Everest Textile Co (宏遠興業), which manufactures polyester fabrics and yarns, expects sales to rise slightly this year, with the addition of fashionwear makers to its client list.
“Companies with famous sports brands have slashed their orders significantly this year, but we have started providing fabrics and yarns to new clients making fashionable clothes,” Everest vice president Alice Kao (高錦雀) told reporters yesterday on the sidelines of the Taipei Innovative Textile Application Show at the Taipei World Trade Center’s Nangang Exhibition Hall.
Affected by an oversupply of garments from China, textile companies have to find new growth strategies to survive, Kao said.
From January through last month, Everest Textile posted revenue of NT$5.43 billion (US$184.94 million), down 0.99 percent from NT$5.49 billion a year ago. First-half profit, the latest figures available, fell to NT$121.04 million from NT$577.95 million a year ago, company data showed.
Kao said the company expects sales to rise significantly from September through November as major garment brands increase purchases of fabrics and yarns to make winter clothes.
Kao said 80 percent of the company’s sales come from woven fabrics, with Nike its largest buyer.
Everest established its own brand “EverSmile” at the end of last year and it has contributed 2 percent to the firm’s total revenue, Kao said, adding that it will take three to five years for the brand to break even.
Meanwhile, Shei Chung Hsin Industrial Co Ltd (薛長興工業), the world’s largest wetsuit manufacturer, said on Tuesday that it expects sales to grow by about 10 percent year-on-year this year, supported by the economic recovery in the US and Europe.
Sales to the US and Europe account for about 40 percent and 35 percent respectively of its total annual revenue of about US$2 billion, the company said.
“We saw revenue grow only 1 to 2 percent annually from 2008 to last year, but we expect a strong recovery this year,” managing director Min Shiue (薛敏誠) said.
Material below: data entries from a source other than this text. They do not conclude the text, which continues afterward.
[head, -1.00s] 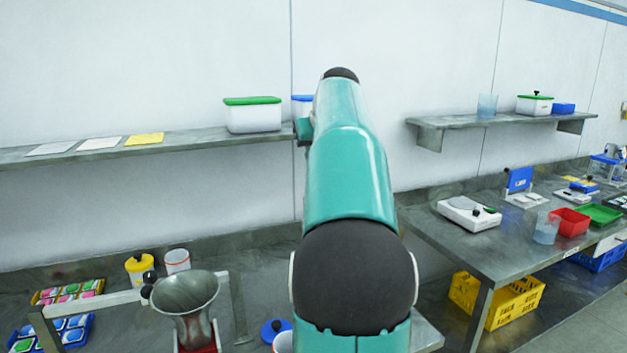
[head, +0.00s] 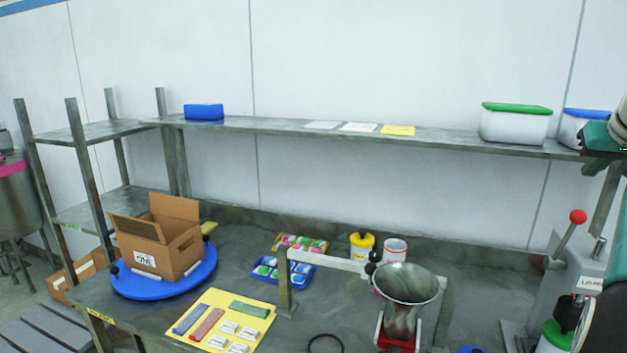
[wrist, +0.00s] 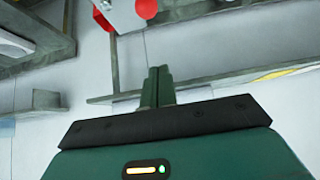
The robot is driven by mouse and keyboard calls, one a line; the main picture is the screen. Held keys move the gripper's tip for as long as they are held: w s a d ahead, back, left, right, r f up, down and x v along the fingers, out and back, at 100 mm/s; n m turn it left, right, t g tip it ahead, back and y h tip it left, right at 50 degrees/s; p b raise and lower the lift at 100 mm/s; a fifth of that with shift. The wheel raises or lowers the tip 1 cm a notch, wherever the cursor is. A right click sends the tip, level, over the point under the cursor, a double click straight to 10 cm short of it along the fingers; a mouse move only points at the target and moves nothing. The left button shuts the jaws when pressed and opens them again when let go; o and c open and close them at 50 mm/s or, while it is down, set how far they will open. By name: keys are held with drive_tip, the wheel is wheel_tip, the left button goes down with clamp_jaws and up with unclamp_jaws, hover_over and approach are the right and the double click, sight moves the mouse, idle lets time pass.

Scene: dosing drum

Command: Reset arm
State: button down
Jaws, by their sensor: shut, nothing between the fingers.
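My gripper (wrist: 158,88) shows in the wrist view with its two dark green fingers together, shut and empty. Nothing touches the fingertips there; a grey shelf edge (wrist: 215,84) runs behind them. In the head view part of my teal arm shows at the right edge, beside the lidded tubs on the shelf. My fingertips cannot be made out clearly in that view.
A lever press with a red knob (head: 578,216) stands at the right, near my arm. A metal funnel (head: 408,284), an open carton (head: 160,245) on a blue turntable (head: 135,284) and a yellow mat (head: 190,340) are on the bench. A wall shelf (head: 270,126) runs above.

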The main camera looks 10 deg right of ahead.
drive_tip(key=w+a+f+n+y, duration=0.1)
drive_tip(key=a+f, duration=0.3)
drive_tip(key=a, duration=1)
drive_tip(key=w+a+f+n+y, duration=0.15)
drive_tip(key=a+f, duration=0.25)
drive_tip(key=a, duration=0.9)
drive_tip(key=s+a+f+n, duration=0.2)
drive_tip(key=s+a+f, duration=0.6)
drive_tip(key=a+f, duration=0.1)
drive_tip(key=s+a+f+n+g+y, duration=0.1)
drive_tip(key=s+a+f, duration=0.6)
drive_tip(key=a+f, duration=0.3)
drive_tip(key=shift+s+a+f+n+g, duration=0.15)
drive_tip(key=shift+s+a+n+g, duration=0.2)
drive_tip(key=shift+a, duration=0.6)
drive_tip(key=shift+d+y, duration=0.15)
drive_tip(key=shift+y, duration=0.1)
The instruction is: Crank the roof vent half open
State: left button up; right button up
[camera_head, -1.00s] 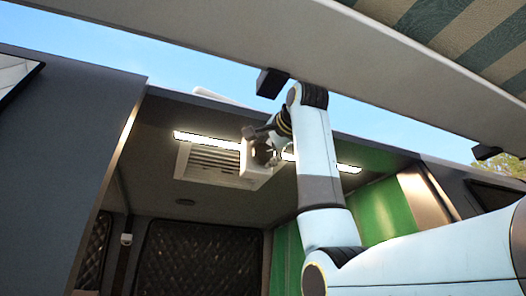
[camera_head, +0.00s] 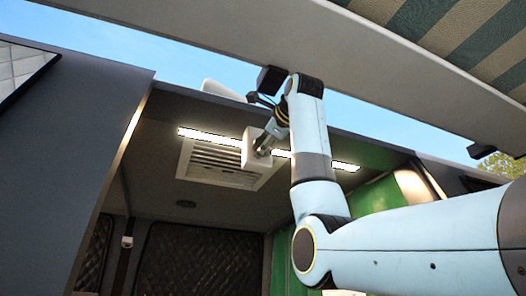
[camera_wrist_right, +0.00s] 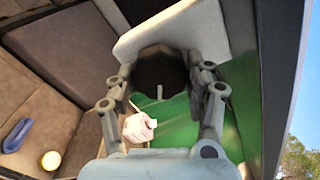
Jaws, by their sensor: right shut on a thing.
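The roof vent (camera_head: 208,163), a white slatted grille, is set in the van's ceiling. A white box (camera_head: 252,155) hangs at its right end. A white lid-like piece (camera_head: 222,91) stands tilted above the roof edge. My right gripper (camera_head: 264,149) reaches up to the box and partly hides it. In the wrist view the gripper (camera_wrist_right: 162,75) has its fingers either side of a dark round knob (camera_wrist_right: 160,72), shut on it, against the pale box (camera_wrist_right: 172,30). My left gripper is not in view.
An awning housing (camera_head: 330,45) crosses overhead, close to my right arm. A light strip (camera_head: 206,136) runs along the ceiling. In the wrist view, brown seats (camera_wrist_right: 40,85) with a blue item (camera_wrist_right: 17,134) and a green panel (camera_wrist_right: 235,85) lie below.

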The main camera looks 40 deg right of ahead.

As an original equipment manufacturer for global wetsuit brands, such as Maui and Sons, Shei Chung Hsin produces 4 million to 5 million wetsuits a year, accounting for 60 percent of wetsuits sold around the world, Shiue said.
To maintain its technological advantage, the company does its own spinning, dyeing and finishing, Shiue said.
“We make the elastic fabrics ourselves and apply a special coating on the wetsuits called glideskin to enhance their water resistance,” he said.
Another garment maker, Libolon Enterprise Co (力寶龍), relies on its own brands to push sales.
Libolon on Monday said that sales of its FN ICE garments increased 50 percent during the first 13 to 14 days this month to NT$4 million, from NT$2.6 million a year ago, after the company opened a shop in Eslite Spectrum Corp’s (誠品生活) outlet at the Songshan Cultural and Creative Park (松山文創園區) in Taipei last month and another one at Eslite’s Ximending (西門町) outlet this month.
However, company chairman Jonathan Lin (林文仲) said he does not expect the brand to turn in a profit before 2018 because it takes time to build up brand recognition.
“We think it will take seven years for a new brand to profit,” he said, adding that the company will stop selling clothes under another brand, Vernor, next year because of poor sales.
The company also sells clothes online under the brandname Go Hiking via PCHome, Pay Easy, Yahoo and Momo.
Lin estimates sales from FN ICE and Go Hiking at about NT$10 million to NT$20 million a year.